Ökologische Tannenbäume: Daran erkennt ihr sie
Obwohl in dieser Vorweihnachtszeit wieder viele schöne Dinge wegen Corona ausfallen müssen: Der Weihnachtsbaum gehört auf keinen Fall dazu, denn zum Glück gibt es umweltfreundliche Alternativen zum konventionellen Plantagen-Baum. An erster Stelle steht dabei die ökologisch zertifizierte Christtanne. Als Öko-Weihnachtsbäume gelten alle Bäume, die aus Betrieben stammen, die entweder nach den Kriterien des ökologischen Landbaus (z. B. Bioland, Naturland, Demeter oder BIO) oder des ökologisch ausgerichteten Waldbaus (Naturland oder FSC -(Forest Stewardship Council)) von unabhängiger Seite zertifiziert sind. Weihnachtsbäume mit einem solchen Siegel werden ohne Pestizide angebaut und naturbelassen aufgezogen.

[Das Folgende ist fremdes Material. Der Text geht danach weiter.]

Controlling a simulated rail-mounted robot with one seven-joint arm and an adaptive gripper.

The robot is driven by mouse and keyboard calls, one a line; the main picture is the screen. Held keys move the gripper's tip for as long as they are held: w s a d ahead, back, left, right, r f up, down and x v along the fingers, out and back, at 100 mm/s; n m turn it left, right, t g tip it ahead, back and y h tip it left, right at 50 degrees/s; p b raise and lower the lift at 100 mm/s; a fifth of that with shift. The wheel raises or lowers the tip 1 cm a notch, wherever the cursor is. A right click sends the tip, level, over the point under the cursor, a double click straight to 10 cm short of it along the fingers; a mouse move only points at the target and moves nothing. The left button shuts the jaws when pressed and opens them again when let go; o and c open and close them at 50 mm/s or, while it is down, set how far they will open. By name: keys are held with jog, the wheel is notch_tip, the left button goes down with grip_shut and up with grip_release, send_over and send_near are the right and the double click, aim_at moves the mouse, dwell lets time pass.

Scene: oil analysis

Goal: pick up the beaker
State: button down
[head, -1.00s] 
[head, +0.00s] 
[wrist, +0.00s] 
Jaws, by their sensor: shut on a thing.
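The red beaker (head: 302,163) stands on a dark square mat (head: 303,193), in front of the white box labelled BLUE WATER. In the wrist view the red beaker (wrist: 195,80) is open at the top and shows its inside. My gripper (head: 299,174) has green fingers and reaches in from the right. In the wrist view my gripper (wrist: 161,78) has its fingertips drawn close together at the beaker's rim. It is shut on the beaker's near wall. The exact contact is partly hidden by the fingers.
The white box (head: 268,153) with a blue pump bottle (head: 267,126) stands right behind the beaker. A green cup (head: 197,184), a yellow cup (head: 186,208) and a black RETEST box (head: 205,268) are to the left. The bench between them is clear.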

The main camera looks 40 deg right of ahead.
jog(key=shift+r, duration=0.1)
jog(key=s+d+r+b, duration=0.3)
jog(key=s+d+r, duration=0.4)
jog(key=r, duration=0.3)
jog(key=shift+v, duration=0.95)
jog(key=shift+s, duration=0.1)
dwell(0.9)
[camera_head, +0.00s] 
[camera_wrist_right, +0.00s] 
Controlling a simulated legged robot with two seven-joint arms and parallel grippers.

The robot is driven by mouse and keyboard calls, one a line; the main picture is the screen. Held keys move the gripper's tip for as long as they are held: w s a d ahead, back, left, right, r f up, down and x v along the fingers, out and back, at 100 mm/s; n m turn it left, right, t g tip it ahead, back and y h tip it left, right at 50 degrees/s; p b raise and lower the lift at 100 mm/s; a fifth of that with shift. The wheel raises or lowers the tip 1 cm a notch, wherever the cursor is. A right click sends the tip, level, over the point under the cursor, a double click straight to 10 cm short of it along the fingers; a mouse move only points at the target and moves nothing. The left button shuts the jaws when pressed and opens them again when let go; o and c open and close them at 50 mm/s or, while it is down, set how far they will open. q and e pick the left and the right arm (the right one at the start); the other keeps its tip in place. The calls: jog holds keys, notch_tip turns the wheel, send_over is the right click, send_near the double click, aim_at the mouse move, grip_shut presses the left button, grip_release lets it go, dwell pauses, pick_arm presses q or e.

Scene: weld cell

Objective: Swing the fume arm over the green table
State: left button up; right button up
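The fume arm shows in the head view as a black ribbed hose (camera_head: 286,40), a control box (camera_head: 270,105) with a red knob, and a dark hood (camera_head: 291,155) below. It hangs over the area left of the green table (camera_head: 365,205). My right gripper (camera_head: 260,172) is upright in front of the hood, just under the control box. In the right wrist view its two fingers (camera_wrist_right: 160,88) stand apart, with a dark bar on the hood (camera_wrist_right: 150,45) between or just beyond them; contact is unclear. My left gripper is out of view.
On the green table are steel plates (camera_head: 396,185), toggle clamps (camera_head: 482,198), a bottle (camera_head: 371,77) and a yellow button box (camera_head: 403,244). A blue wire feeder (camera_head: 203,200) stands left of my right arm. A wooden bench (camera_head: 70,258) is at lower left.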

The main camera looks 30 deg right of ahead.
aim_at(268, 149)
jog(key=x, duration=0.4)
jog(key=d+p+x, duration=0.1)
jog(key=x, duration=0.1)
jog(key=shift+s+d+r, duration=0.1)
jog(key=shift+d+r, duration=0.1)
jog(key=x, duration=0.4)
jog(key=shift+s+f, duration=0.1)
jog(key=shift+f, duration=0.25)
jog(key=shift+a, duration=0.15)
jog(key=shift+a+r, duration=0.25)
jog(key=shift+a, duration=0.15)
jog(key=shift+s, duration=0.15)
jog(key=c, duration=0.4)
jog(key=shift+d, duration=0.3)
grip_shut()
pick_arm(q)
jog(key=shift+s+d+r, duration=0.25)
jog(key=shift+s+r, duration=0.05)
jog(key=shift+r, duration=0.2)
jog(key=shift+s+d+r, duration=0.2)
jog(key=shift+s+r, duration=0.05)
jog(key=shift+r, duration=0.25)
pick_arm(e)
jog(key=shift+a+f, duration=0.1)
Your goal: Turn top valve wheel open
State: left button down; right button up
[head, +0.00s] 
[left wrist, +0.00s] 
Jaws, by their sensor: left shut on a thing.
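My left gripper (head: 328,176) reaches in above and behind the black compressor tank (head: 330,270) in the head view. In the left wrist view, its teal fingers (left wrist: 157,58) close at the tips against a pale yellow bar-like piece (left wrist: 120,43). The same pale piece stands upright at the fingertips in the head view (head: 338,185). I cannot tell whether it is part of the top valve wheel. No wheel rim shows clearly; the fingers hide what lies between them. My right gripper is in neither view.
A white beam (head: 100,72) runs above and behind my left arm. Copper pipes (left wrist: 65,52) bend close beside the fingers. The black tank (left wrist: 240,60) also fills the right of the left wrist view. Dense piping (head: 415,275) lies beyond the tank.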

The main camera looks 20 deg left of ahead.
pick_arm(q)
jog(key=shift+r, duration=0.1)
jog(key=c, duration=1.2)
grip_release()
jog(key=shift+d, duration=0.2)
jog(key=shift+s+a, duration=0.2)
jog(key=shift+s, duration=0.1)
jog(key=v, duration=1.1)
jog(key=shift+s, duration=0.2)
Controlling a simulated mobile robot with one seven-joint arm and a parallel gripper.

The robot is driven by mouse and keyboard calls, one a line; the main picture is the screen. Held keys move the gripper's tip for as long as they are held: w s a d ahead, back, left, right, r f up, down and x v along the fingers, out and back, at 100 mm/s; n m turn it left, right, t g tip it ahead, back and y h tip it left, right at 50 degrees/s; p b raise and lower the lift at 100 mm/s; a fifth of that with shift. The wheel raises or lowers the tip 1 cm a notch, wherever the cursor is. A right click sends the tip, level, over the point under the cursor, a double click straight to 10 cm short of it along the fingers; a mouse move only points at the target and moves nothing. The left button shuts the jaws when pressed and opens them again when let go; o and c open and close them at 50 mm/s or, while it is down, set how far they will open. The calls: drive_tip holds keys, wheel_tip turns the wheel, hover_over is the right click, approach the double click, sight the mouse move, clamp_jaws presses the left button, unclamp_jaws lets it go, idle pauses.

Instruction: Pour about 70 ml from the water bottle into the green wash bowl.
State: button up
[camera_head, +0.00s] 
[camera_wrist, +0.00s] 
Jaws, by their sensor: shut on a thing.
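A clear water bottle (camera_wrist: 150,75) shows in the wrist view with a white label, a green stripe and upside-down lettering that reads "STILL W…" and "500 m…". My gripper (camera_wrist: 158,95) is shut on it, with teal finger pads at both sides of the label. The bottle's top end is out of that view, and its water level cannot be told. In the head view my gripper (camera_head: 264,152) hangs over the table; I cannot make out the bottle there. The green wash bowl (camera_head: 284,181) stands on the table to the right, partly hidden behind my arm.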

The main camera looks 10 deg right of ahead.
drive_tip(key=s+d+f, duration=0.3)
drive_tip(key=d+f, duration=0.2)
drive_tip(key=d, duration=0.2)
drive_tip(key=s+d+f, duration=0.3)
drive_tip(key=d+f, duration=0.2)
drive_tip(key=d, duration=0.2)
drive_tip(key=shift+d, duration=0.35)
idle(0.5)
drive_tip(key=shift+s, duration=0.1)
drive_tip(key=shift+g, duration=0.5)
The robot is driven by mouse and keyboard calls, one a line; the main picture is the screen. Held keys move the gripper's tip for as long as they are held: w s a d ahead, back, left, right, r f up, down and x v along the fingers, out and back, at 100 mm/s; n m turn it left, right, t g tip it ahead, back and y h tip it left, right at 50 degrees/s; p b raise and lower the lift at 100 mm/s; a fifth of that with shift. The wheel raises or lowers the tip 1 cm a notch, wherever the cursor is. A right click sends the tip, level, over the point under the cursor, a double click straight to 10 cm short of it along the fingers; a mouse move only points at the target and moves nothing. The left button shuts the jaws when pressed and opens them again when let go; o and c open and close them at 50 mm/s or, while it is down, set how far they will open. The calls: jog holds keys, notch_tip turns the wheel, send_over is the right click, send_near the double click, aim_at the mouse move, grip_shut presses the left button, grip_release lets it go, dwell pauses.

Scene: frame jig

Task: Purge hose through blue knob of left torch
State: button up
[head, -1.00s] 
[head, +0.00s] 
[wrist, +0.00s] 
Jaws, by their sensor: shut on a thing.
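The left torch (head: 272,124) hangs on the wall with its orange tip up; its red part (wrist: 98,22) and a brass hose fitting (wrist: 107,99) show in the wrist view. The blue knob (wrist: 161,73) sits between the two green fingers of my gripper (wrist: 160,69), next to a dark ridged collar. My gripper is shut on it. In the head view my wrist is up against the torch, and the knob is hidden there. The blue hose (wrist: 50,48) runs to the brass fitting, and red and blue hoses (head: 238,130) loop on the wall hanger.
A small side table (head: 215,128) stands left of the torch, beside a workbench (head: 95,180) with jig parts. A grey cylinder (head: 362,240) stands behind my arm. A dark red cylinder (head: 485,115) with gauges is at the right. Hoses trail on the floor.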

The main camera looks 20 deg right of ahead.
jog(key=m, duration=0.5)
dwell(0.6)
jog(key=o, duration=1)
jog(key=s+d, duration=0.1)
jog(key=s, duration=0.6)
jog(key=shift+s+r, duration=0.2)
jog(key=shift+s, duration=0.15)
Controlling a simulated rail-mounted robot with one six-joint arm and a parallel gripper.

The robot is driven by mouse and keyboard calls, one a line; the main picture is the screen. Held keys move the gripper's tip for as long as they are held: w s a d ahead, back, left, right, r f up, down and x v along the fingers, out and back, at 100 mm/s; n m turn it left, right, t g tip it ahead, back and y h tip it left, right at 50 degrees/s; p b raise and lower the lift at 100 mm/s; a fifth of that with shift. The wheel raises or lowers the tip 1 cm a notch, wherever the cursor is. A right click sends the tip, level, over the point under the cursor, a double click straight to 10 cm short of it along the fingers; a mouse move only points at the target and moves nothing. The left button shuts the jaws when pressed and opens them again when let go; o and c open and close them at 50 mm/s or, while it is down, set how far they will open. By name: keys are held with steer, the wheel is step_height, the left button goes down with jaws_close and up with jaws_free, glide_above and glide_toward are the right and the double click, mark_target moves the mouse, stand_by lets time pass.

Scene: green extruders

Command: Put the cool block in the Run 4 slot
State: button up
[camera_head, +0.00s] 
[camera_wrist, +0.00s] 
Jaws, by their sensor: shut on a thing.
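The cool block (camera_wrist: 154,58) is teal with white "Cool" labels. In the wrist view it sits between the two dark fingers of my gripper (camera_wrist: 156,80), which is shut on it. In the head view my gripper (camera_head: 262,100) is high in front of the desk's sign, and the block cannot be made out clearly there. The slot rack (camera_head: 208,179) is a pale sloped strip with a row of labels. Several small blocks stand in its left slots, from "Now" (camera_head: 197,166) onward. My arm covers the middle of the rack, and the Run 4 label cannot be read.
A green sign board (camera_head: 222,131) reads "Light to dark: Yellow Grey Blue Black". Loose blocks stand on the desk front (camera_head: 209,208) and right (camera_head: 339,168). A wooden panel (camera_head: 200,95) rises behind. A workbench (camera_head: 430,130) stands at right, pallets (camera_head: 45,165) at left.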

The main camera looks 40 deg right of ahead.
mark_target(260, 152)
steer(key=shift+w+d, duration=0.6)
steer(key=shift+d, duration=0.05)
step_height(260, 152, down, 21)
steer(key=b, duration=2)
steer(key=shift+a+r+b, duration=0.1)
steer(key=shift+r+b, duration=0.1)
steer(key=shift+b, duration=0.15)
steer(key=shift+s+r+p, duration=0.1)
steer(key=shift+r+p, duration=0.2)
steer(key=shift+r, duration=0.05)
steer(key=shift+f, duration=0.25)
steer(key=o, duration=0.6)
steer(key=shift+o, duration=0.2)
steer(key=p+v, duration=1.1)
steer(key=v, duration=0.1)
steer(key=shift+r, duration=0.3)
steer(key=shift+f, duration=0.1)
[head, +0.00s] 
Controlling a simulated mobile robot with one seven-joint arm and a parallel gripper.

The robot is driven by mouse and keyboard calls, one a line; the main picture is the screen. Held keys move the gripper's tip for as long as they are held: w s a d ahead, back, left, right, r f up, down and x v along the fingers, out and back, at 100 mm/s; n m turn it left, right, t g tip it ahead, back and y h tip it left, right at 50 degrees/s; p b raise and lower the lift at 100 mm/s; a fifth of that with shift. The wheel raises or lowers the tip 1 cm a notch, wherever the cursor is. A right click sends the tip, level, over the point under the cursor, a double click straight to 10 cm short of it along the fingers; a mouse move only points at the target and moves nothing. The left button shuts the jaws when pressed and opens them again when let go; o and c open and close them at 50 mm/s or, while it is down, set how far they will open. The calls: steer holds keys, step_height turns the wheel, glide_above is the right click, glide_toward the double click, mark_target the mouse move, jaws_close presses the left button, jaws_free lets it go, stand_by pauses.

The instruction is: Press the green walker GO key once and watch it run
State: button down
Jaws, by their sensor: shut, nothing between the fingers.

Aber Achtung: Bäume mit dem Fairtree-Siegel sind keine Bio-Bäume. Hier wurde „nur“ den Sammlern des Saatgutes in Georgien ein fairer Lohn gezahlt. Wo es echte Öko-Bäume in Deutschland zu kaufen gibt, erfahrt ihr in der aktuellen Liste von Robin Wood. Hier in unserer Klingenstadt ist das Angebot an Öko-Weihnachtsbäumen allerdings sehr gering. So gibt es bei BAUHAUS an der Focher Straße eine begrenzte Menge Weihnachtstannen mit BIO-Siegel.
Gut für Umwelt, Klima und heimische Wirtschaft: Weihnachtsbäume aus unserer Region
Wenn ihr keinen zertifizierten Öko-Weihnachtsbaum bekommt, dann empfehle ich euch die Wahl eines Baumes aus unserer Region. Für die Umwelt ist das auf jeden Fall von Vorteil, denn lange Transportwege entfallen. Außerdem wird die lokale Wirtschaft gestärkt.
Naturbelassene Weihnachtsbäume aus eigener Anzucht könnt ihr zum Beispiel in Widdert kaufen: Auf seinem Hof an der Lacher Str. 93 verkauft Bauer Robert Conrads täglich von 10 bis 17 Uhr frisch geschlagene Weihnachtsbäume, die in der eigenen, umzäunten Schonung angebaut wurden. Wenn ihr euren Weihnachtsbaum lieber selbst schlagen möchtet, ist auch das bei Bauer Conrads auf Anfrage möglich. Pestizide kommen dort nicht zum Einsatz, denn den Job der Unkrautvernichtung erledigt im Sommer eine Herde Shropshire-Schafe.
Ein paar Meter weiter, ebenfalls an der Lacher Straße, liegt das Weihnachtsbaum-Feld von Melanie und Jürgen Meis. Das Ehepaar verkauft seine jährliche Weihnachtsbaum-Ernte an den Wochenenden vom 3. und 4. Advent (11./12. und 18./19. Dezember) in der Zeit zwischen 10 und 16 Uhr. Das Besondere daran: Alle Bäume sind noch in der Erde, wenn der Verkauf startet. Sie werden erst dann geschlagen, wenn der oder die Käuferin sich für ein Exemplar entschieden hat. Pestizide haben bei Familie Meis ebenfalls keine Chance: „Unser Feld ist nicht so riesig und Unkraut darf bei uns einfach stehen bleiben“, erzählt mir Melanie Meis bei einem Telefonat.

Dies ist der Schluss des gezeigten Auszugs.